No one was arrested in the action – but only because the protesters kept their cool, kept on message, kept strong and kept together, in the face of aggression from law-enforcement. I repeatedly see the elegance of their planning, organizing and actions. And by the grace of God, they elude the threatening officers.
Walking away from these actions, I am every more ‘woke’ to the brutality of racism. I can go to a protest or stay home. I can walk across a police line on the grounds of my race.
Now I must say, that some officers have been courteous, fair and restrained in some tough situations. I thank them for that and I thank them for the many ways they serve and protect the community. At the same time, it is clear that the police have an element of brutality in their midst. These departments have clearly trained to quell riots. But they seem unable at times to distinguish between a riot and a peaceful assembly protected by the constitution.
I heard an officer report on his radio that a dispersal order had been given, when there was no dispersal order audible. I was close to the officers and the crowd and heard no such order. However, shortly thereafter, squads of riot police appeared on the scene. Why was that report given, when it was clearly wrong? What is wrong with this system? I hear the protesters’ chant, and I seem to see it validated:
The whole damn system is guilty as hell.
I see my brothers and sisters of color who have lived with this system day in and day out, year in and year out, decade after decade. I’m only beginning to see what they have lived with for a lifetime, and too often for a lifetime cut short by violence. My heart is breaking.

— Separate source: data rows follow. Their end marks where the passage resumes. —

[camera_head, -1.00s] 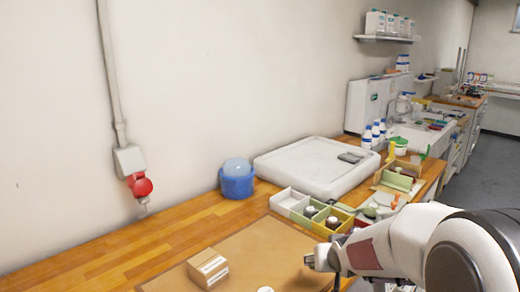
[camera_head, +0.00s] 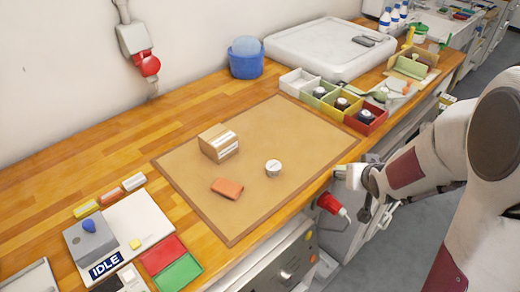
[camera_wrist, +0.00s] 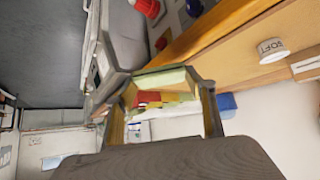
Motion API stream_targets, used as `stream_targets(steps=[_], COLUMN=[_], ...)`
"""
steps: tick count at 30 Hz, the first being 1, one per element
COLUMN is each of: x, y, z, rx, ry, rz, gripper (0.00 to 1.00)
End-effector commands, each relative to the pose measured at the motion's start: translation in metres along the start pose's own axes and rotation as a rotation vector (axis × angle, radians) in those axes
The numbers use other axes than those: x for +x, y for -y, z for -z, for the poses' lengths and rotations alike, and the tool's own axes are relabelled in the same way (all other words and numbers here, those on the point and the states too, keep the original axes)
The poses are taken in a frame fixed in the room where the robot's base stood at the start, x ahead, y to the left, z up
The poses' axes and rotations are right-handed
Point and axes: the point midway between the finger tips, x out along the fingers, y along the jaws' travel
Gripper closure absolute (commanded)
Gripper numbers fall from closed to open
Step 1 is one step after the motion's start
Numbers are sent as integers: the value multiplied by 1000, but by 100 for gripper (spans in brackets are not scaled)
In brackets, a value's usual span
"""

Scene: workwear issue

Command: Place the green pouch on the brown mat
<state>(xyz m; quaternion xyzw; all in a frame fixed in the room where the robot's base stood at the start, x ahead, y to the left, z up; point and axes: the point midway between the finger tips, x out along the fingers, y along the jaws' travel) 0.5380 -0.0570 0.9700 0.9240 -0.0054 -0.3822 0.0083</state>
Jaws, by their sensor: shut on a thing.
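The brown mat (camera_head: 300,140) lies on the wooden bench, flat with a darker border. My gripper (camera_head: 365,205) is at the mat's right, out beyond the bench's front edge; its fingers are small and partly hidden there. In the wrist view, my gripper (camera_wrist: 160,85) is shut on a pale green thing (camera_wrist: 165,77), seen edge-on between the fingertips, which I take to be the green pouch. The pouch cannot be made out in the head view.
On the mat are a cardboard box (camera_head: 213,141), an orange pouch (camera_head: 227,188) and a white round tin (camera_head: 273,168). Coloured bins (camera_head: 365,122) stand behind its right end. A red plug (camera_head: 330,204) juts from the bench front. The mat's right and near parts are clear.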

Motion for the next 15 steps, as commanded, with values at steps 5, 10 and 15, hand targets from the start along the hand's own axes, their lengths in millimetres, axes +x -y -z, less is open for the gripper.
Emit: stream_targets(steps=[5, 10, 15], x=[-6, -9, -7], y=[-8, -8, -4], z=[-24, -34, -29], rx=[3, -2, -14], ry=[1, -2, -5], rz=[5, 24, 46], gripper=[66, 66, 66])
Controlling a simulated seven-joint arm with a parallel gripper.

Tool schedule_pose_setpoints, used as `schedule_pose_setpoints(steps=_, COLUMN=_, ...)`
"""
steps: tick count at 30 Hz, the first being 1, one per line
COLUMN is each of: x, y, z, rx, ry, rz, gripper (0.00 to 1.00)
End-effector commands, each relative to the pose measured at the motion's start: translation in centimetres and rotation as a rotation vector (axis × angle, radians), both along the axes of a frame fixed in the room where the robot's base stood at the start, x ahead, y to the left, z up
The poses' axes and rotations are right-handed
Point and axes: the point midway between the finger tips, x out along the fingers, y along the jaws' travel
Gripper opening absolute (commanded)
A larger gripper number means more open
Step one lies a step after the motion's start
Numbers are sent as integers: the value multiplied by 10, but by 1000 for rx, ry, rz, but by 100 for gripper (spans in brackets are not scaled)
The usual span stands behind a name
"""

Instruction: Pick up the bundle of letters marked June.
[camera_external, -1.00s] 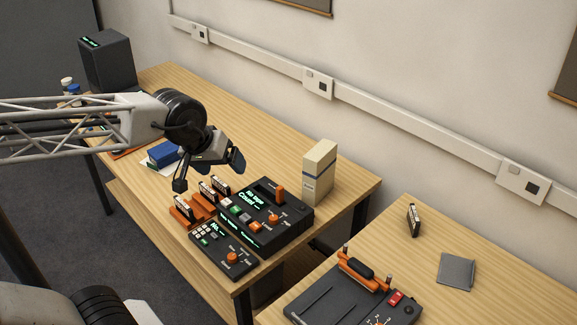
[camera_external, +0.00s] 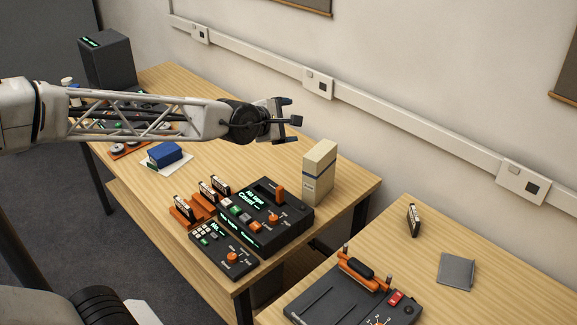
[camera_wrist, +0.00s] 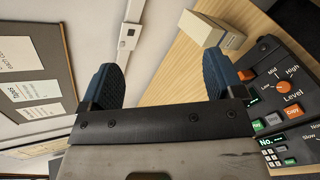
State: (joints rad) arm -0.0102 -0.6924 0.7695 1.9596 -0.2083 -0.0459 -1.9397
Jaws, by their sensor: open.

I turn to the men and women in blue. In another day, in another place, we walk the streets together, we do festivals together, we pray together in the same churches. Can we talk? Can we talk about the magical moments that are happening on the streets. Yes, sometimes the police protect the crowds as we come together to link arms and build the beloved community. Other times…. there is something powerfully and painfully wrong. And I believe that we can come together. Violence isn’t the answer.